Giovanni Pirovano (Mediolanum): ecco perché la banca tradizionale è in crisi

Il vicepresidente del gruppo fondato da Ennio Doris spiega i motivi della crisi dei 30mila sportelli italiani - FOTO

“I tassi d’interesse sono oggi negativi in molti Paesi del mondo, tutti quelli a economia avanzata. Oggi un governo autorevole di un Paese forte come la Svizzera emette titoli a 30 anni che chiedono a chi li acquista di essere lui a pagare gli interessi allo Stato, un premio in cambio della certezza di aver affidato in buone mani i propri soldi, e quindi di ritrovarli. E anche in Italia, per esempio sui Buoni Postali, per i primi anni si guadagna lo 0,01%. Sugli investimenti finanziari si paga poi, ogni anno, la cosiddetta tassa patrimonialina, che incide per lo 0,20% e che rischia di penalizzare gli investimenti considerati sicuri e che offrono un rendimento molto basso, come i titoli di Stato”. Giovanni Pirovano parla ad una platea di cittadini e di clienti di Banca Mediolanum nel Salone d’onore del Palazzo della Provincia a Salerno, e non si sente volare una mosca. Il vicepresidente di Banca Mediolanum che nel ’97 il fondatore Ennio Doris volle al suo fianco per strutturare l’azienda bancaria vera e propria – proveniva da una banca tradizionale come la Popolare di Novara – è anche membro del Comitato Esecutivo e di Presidenza dell’Abi e parla di due temi strettamente connessi, che riguardano direttamente le nostre tasche e i nostri interessi: come andrà a finire la crisi delle banche in atto; come faremo, intanto, a non perdere i nostri risparmi e a farli fruttare.

Il futuro delle banche

“La responsabile della vigilanza europea sulle banche, la signora Daniele Nouy, ha detto chiaramente che in futuro sopravvivranno solo le banche che guadagneranno, e Banca Mediolanum ha sempre macinato utili, accantonandone circa la metà per rafforzare il proprio patrimonio arrivando così ad un CET 1 al 30 giugno 2016 pari a 20,2%”, ricorda Pirovano. Che cita anche Renzi, quando a Cernobbio nei giorni scorsi” ha pronosticato che la metà degli attuali dipendenti delle banche italiane è di troppo” e che il posto fisso in banca non rappresenta più una certezza. Troppe filiali bancarie, troppa nuova concorrenza e all’orizzonte le nuove società fintech – per esempio PayPal che in Italia milioni di clienti utilizzano per gli acquisti on line. E troppe banche tradizionali, una vicina all’altra, che fanno le stesse cose: "abbiamo circa 30 mila sportelli in Italia, in linea con la media tedesca e spagnola, ma non con quella inglese. Se avessimo la stessa densità che c’è in Gran Bretagna dovremmo avere 10 mila sportelli. I numeri ci dicono che gli accessi fisici in filiale si fanno sempre più rari e ormai oltre il 55% dei correntisti   utilizza il web per accedere alla propria banca".

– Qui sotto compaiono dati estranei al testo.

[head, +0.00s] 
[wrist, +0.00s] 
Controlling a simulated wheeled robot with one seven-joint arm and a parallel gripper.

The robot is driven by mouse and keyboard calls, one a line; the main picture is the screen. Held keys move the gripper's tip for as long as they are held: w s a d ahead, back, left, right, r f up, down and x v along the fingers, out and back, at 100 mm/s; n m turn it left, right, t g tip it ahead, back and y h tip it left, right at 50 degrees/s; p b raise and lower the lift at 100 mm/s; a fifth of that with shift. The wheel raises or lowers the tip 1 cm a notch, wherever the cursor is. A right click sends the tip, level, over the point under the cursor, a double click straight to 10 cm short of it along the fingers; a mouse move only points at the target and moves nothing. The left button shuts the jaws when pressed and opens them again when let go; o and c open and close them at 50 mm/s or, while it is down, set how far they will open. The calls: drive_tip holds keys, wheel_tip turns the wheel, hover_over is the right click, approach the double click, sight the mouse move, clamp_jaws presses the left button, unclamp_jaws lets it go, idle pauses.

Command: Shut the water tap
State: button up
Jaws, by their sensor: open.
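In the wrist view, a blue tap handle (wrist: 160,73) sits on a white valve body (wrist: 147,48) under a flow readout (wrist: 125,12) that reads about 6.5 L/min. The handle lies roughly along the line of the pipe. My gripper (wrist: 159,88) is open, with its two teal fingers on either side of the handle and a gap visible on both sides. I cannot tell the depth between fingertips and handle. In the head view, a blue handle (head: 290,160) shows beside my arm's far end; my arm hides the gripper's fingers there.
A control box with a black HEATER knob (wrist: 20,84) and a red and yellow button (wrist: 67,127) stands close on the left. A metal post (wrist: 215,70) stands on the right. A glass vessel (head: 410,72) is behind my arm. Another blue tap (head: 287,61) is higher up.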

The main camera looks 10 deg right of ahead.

"Le banche come le abbiamo finora conosciute non esistono più", continua Pirovano: "Sono oppresse da tre clamorose discontinuità: da una parte la rivoluzione tecnologica, che appunto rende in parte superflue le loro costose strutture fisiche e i relativi dipendenti; dall’altra la stasi dei tassi d’interesse, che li priva di una storica fonte di utili; e ancora la stretta regolatoria che impone loro di accantonare moltissimi denaro a fronte di quello che prestano, rendendo il prestare oneroso e quindi poco o nulla remunerativo. Il tutto, mentre in molti Paesi del mondo la crescita economica è minima.

Le sofferenze bancarie

“L’Italia dal 2006 a oggi ha perso il 25% della sua capacità produttiva e mentre il Pil americano cresceva da 100 a 114 il nostro calava da 100 a 94”, spiega Pirovano: “Chiaro che le sofferenze bancarie siano esplose: molte aziende non sono riuscite a rimborsare i loro debiti. E questo ha messo in crisi molte banche e anche i loro azionisti e obbligazionisti subordinati, secondo le regole europee.

Nel 2008 i crediti in sofferenza lordi erano di 41 miliardi, oggi 198. Quelli netti, cioè non coperti da garanzie reali, erano 22 e sono 84. E anche incassare il valore di queste garanzie è lungo e complesso a causa delle nostre leggi e della nostra burocrazia, a cui il governo Renzi sta cercando di porre rimedio.

In questi anni di crisi, dice infine il vicepresidente di Banca Mediolanum, mentre tutti gli Stati europei hanno rifinanziato le loro banche con soldi pubblici –la Germania con ben 247 miliardi di euro – l’Italia l’ha fatto con appena 4,1 miliardi. Non ha potuto o voluto chiedere di più essendo già in difetto sul fronte del debito pubblico. E il sistema bancario italiano nel suo insieme si è autoricapitalizzato con risorse di mercato per 55 miliardi: che evidentemente non bastano.

L'ansia delle famiglie

In questo quadro allarmante, le famiglie italiane sono floride ma ansiose. Sono piene di risparmio privato: ben 4.117 miliardi, più 7.000 miliardi di immobili, 11 miliardi di ricchezza privata, 137 mila euro a famiglia, contro i 120 mila dei tedeschi. Ma dove possiamo mettere questi soldi per continuare a proteggerli e, se possibile, farli prestare?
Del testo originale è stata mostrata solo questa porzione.